In an ac circuit, the current is given by $i=5\sin \left(100t-\frac{{\displaystyle \pi }}{{\displaystyle 2}}\right)$ and the ac potential is V = 200 sin(100t) volt. Then the power consumption is :

(1) 20 watts

(2) 40 watts

(3) 1000 watts

(4) 0 watt

A resistance of \(300~\Omega\) and an inductance of \(\frac{1}{\pi}\) henry are connected in series to an AC voltage of \(20\) volts and a \(200\) Hz frequency. The phase angle between the voltage and current will be:

In a LCR circuit having L = 8.0 henry, C = 0.5 μF and R = 100 ohm in series.

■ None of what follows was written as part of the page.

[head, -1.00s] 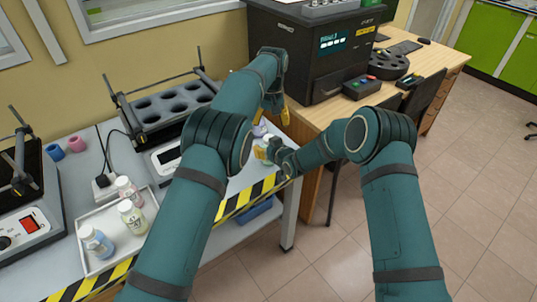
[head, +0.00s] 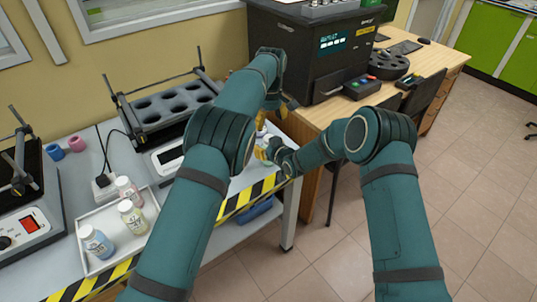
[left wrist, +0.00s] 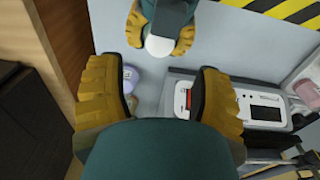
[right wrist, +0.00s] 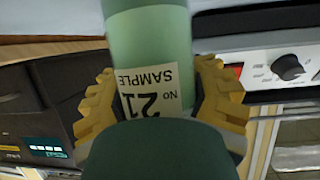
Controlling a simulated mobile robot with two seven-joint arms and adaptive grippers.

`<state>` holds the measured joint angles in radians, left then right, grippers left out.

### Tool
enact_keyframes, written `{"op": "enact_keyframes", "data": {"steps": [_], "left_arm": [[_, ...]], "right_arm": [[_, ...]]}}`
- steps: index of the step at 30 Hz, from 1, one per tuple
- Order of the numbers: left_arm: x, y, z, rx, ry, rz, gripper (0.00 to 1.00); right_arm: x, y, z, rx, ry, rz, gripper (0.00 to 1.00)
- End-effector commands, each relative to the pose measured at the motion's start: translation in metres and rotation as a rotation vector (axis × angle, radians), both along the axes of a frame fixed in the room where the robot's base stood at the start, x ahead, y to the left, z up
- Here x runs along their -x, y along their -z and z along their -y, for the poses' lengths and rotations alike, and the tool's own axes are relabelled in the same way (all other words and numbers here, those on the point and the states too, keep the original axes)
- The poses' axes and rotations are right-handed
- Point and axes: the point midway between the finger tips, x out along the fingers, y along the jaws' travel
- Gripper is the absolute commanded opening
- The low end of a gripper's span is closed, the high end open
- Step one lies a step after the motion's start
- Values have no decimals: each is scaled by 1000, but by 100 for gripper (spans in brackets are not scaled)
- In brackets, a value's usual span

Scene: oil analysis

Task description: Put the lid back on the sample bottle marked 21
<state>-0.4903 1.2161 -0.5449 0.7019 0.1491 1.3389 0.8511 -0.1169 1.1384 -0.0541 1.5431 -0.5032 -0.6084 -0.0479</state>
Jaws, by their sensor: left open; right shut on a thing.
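The sample bottle marked 21 (right wrist: 150,55) is pale green, and its label appears upside down in the right wrist view. My right gripper (right wrist: 165,95) is shut around its side. In the left wrist view, my right gripper (left wrist: 160,35) is at the top, with a white round end (left wrist: 159,46) between its fingers; I cannot tell whether this is a lid. My left gripper (left wrist: 163,85) is open and empty above the bench. A lilac round thing (left wrist: 130,75) lies beside its left finger, partly hidden; I cannot tell whether it is a loose lid. Both grippers are close together in the head view.
A white tray (head: 95,262) holds several bottles at the left. A blue ring-like piece (head: 55,152) and a pink one (head: 76,145) lie behind it. A rack with round holes (head: 170,105) and a white instrument (left wrist: 250,108) stand nearby. A black analyser (head: 300,50) is at the right.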

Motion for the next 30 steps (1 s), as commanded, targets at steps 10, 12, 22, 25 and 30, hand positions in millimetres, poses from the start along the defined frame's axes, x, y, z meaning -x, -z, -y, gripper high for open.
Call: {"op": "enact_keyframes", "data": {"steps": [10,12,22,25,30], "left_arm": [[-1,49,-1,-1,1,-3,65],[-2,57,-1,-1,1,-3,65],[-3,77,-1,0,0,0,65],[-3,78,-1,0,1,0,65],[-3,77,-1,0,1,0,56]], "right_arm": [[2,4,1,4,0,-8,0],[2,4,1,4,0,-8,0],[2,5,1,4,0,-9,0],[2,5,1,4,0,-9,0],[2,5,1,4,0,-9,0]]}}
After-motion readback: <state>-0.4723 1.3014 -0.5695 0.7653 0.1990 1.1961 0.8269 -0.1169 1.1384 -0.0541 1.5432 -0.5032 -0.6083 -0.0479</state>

The resonance frequency in radian per second is 

(1) 600 radian/second

(2) 600 Hz

(3) 500 radian/second

(4) 500 Hz

The phase difference between the current and voltage of LCR circuit in series combination at resonance is 

(1) 0

(2) π/2

(3) π

(4) –π

In a series LCR circuit, resistance R = 10Ω and the impedance Z = 20Ω. The phase difference between the current and the voltage is 

(1) 30°

(2) 45°

(3) 60°

(4) 90°

In an ac circuit the reactance of a coil is \(\sqrt{3}\) times its resistance, the phase difference between the voltage across the coil to the current through the coil will be:
1. \( \pi / 3 \)
2. \( \pi / 2 \)
3. \( \pi / 4 \)
4. \( \pi / 6\)

The capacity of a pure capacitor is 1 farad. In dc circuits, its effective resistance will be 

(1) Zero

(2) Infinite

(3) 1 ohm

(4) 1/2 ohm

In an \(LCR\) circuit, the potential difference between the terminals of the inductance is \(60\) V, between the terminals of the capacitor is \(30\) V and that between the terminals of the resistance is \(40\) V. The supply voltage will be equal to:
1. \(50\) V

2. \(70\) V

3. \(130\) V

4. \(10\) V

In an LR-circuit, the inductive reactance is equal to the resistance R of the circuit. An e.m.f. $E=E_0\cos \left(\omega t\right)$ applied to the circuit. The power consumed in the circuit is:

(1) $\frac{E_0^2}{R}$

(2) $\frac{E_0^2}{2R}$

(3) $\frac{E_0^2}{4R}$

(4) $\frac{E_0^2}{8R}$